Rendell, who earlier had called for legislative approval this month, said yesterday he expects no action on the lease until the fall. The legislature is grappling with the state budget, and Rendell said he wants it to take the summer to review the proposal.

"The lease provides more money for infrastructure, eliminates the need to toll I-80 and proposes smaller increases in tolls than the turnpike commission's schedule," Froman said. He said annual toll hikes would be less than the 3 percent annual hikes under the turnpike commission.

Under a transportation-funding law passed last year, the turnpike commission is to raise transportation money by placing tolls on I-80 and increasing tolls on the turnpike.

Turnpike commission spokesman Carl DeFebo disputed Froman's contention that tolls under the law, Act 44, would rise less with private operators.

"The turnpike commission will raise tolls only as necessary to support Act 44 obligations and fund our annual capital plan," DeFebo said. "Nothing in Act 44 requires the 3 percent annual increase; in fact, the turnpike commission has the discretion and flexibility not to increase tolls as much if conditions, economic or otherwise, warrant in any given year."

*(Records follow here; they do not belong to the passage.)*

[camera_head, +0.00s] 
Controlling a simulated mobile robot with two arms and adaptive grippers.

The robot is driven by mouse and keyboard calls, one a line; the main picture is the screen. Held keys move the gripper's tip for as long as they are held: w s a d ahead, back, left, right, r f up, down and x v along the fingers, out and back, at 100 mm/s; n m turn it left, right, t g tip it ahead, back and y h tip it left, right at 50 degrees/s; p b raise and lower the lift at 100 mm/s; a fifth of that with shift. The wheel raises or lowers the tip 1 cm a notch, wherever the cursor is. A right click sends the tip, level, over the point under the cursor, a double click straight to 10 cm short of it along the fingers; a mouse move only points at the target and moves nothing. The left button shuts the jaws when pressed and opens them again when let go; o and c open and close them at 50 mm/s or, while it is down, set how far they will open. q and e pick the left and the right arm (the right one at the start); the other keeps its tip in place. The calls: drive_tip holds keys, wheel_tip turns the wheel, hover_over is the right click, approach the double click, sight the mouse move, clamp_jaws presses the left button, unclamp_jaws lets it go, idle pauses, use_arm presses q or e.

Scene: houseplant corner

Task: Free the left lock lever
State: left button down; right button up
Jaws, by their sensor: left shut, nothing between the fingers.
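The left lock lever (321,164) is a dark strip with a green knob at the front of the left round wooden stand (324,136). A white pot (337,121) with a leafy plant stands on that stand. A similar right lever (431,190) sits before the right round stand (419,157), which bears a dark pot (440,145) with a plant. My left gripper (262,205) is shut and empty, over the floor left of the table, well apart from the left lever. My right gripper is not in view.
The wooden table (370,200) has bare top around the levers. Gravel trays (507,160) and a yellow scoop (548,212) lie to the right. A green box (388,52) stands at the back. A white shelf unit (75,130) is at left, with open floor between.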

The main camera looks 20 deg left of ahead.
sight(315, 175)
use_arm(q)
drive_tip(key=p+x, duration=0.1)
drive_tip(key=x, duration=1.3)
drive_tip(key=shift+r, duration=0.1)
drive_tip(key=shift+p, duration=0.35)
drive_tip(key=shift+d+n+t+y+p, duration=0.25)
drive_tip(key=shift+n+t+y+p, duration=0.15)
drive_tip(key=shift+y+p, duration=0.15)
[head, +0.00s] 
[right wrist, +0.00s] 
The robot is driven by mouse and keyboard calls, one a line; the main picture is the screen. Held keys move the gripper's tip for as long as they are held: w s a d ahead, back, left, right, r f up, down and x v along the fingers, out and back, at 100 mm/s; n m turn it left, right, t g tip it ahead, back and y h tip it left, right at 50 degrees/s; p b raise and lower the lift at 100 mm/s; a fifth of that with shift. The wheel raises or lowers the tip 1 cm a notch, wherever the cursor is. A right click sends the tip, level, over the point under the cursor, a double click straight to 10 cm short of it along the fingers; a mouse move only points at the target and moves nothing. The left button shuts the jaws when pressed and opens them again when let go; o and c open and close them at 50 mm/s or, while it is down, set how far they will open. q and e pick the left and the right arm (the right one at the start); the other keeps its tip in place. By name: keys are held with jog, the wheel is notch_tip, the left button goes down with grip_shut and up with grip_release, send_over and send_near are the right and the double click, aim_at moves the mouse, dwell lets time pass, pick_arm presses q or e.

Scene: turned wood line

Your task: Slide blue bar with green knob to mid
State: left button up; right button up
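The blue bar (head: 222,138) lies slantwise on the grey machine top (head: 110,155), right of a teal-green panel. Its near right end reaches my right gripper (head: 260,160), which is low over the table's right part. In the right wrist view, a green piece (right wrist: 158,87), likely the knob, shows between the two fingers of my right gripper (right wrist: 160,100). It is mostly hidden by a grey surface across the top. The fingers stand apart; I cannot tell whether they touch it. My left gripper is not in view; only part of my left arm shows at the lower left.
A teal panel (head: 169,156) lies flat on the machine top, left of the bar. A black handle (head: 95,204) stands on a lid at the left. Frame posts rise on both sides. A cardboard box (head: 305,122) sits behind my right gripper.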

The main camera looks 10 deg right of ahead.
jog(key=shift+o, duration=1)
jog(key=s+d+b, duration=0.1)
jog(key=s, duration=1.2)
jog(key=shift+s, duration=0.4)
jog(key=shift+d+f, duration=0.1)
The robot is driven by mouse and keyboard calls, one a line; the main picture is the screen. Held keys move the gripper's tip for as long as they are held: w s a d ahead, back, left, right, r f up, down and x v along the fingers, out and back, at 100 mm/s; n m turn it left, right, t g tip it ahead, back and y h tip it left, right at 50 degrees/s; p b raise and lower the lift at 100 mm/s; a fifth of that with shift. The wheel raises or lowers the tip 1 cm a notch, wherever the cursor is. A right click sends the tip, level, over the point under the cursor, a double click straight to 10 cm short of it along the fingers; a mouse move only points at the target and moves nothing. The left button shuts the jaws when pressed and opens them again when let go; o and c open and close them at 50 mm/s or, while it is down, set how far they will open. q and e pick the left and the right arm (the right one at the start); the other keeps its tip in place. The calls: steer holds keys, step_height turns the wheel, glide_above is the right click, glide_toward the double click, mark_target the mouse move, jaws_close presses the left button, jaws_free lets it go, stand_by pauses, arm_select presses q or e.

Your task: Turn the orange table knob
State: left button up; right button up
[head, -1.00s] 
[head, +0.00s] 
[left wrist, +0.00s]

The lease proposal calls for the private operators to honor the existing labor agreements with turnpike workers. After the agreements expire, the unions would need to renegotiate their contracts.

Jordi Graells, managing director of Abertis, sought to allay concerns that workers would be laid off as technology replaces human toll takers.

"If there is any transition to any less labor-intensive scenario . . . we'll make sure these guys are retrained for new jobs in the company," Graells said yesterday.

And Graells said the Spanish firm had had no labor strikes in its 40-year history of operating toll roads in France, Spain and other countries.

"We are well-known to be very friendly to the workforce and to the unions," Graells said.

Officials for Teamsters Local 77, the union that represents turnpike workers and opposes the lease of the toll road, could not be immediately reached for comment.